- [Description of the task]
Restate the span of lines that starts with the line containing "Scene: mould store" and ends with the line containing "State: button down", word for word, including both, with nothing else.

___

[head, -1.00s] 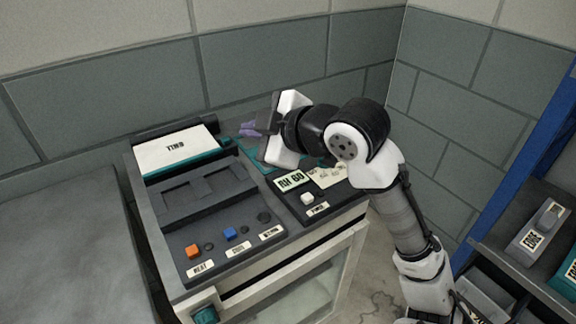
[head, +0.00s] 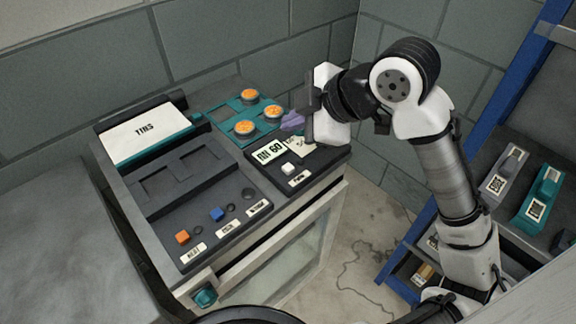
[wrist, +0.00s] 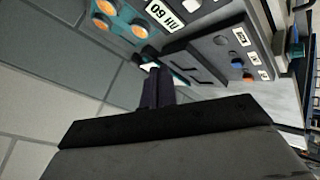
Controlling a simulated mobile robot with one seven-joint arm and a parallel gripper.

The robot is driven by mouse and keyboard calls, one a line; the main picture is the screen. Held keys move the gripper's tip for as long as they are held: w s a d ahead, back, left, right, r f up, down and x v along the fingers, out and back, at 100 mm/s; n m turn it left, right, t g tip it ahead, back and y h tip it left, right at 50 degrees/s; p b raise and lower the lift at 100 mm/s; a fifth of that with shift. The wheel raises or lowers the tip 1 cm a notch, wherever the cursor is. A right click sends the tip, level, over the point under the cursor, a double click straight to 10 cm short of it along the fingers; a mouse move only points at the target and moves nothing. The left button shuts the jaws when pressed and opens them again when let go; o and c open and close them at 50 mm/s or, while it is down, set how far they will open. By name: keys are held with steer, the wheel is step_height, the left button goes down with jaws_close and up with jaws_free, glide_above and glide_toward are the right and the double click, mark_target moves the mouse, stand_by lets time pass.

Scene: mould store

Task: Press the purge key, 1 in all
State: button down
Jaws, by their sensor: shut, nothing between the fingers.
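The white key (head: 288,168) stands on the dark right-hand panel of the machine, with a small label (head: 299,178) in front of it that seems to read PURGE. My gripper (head: 291,121) is shut and empty, its purple fingers above the back of that panel, beyond the white key and apart from it. In the wrist view the shut fingers (wrist: 158,86) point toward the machine.
An orange key (head: 182,237) and a blue key (head: 217,214) sit on the front panel. A display reading RH 60 (head: 268,152) is behind the white key. Orange-topped round pieces (head: 245,127) stand on a teal plate. A blue-framed rack (head: 497,105) is at right.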

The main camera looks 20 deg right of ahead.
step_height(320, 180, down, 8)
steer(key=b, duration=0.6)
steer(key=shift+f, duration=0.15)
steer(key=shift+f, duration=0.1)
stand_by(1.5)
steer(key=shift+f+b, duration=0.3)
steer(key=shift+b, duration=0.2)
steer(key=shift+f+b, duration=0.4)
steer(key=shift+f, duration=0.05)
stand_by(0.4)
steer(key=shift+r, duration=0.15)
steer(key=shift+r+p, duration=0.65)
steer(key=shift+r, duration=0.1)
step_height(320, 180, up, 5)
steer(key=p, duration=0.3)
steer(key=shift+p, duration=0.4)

___

- [Expected answer]
Scene: mould store

Task: Press the purge key, 1 in all
State: button down

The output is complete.